DIRECTION: Write out all of the data exactly as it appears.
—————
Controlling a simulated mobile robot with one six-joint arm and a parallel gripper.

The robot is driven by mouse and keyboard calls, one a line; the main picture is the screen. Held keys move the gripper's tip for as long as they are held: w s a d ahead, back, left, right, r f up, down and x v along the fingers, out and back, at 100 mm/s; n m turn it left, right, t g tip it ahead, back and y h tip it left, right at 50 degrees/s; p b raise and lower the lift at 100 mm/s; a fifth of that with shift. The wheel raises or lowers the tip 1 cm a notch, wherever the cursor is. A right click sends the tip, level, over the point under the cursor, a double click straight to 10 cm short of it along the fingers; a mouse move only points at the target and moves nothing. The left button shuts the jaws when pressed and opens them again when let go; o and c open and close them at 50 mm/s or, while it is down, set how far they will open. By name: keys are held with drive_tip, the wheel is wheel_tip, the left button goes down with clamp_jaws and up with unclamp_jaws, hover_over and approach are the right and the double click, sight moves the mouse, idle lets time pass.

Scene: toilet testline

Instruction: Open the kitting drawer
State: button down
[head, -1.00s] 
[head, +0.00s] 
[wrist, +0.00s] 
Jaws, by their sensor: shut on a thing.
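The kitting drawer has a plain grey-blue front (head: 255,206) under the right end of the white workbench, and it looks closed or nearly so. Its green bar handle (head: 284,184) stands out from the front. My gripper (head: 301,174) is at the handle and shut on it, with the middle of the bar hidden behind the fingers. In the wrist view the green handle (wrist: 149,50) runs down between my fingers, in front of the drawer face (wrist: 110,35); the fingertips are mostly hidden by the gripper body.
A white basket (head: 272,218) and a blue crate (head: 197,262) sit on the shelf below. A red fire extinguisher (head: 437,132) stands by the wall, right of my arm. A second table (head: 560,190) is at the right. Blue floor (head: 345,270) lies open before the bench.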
—————
RESULT FOR THIS EXERCISE:
Controlling a simulated mobile robot with one six-joint arm and a parallel gripper.

The robot is driven by mouse and keyboard calls, one a line; the main picture is the screen. Held keys move the gripper's tip for as long as they are held: w s a d ahead, back, left, right, r f up, down and x v along the fingers, out and back, at 100 mm/s; n m turn it left, right, t g tip it ahead, back and y h tip it left, right at 50 degrees/s; p b raise and lower the lift at 100 mm/s; a fifth of that with shift. The wheel raises or lowers the tip 1 cm a notch, wherever the cursor is. A right click sends the tip, level, over the point under the cursor, a double click straight to 10 cm short of it along the fingers; a mouse move only points at the target and moves nothing. The left button shuts the jaws when pressed and opens them again when let go; o and c open and close them at 50 mm/s or, while it is down, set how far they will open. By name: keys are held with drive_tip, the wheel is wheel_tip, the left button goes down with clamp_jaws and up with unclamp_jaws, hover_over and approach are the right and the double click, sight moves the mouse, idle lets time pass.

Scene: toilet testline

Instruction: Open the kitting drawer
State: button down
[head, -1.00s] 
[head, +0.00s] 
[wrist, +0.00s] 
Jaws, by their sensor: shut on a thing.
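The kitting drawer has a plain grey-blue front (head: 255,206) under the right end of the white workbench, and it looks closed or nearly so. Its green bar handle (head: 284,184) stands out from the front. My gripper (head: 301,174) is at the handle and shut on it, with the middle of the bar hidden behind the fingers. In the wrist view the green handle (wrist: 149,50) runs down between my fingers, in front of the drawer face (wrist: 110,35); the fingertips are mostly hidden by the gripper body.
A white basket (head: 272,218) and a blue crate (head: 197,262) sit on the shelf below. A red fire extinguisher (head: 437,132) stands by the wall, right of my arm. A second table (head: 560,190) is at the right. Blue floor (head: 345,270) lies open before the bench.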

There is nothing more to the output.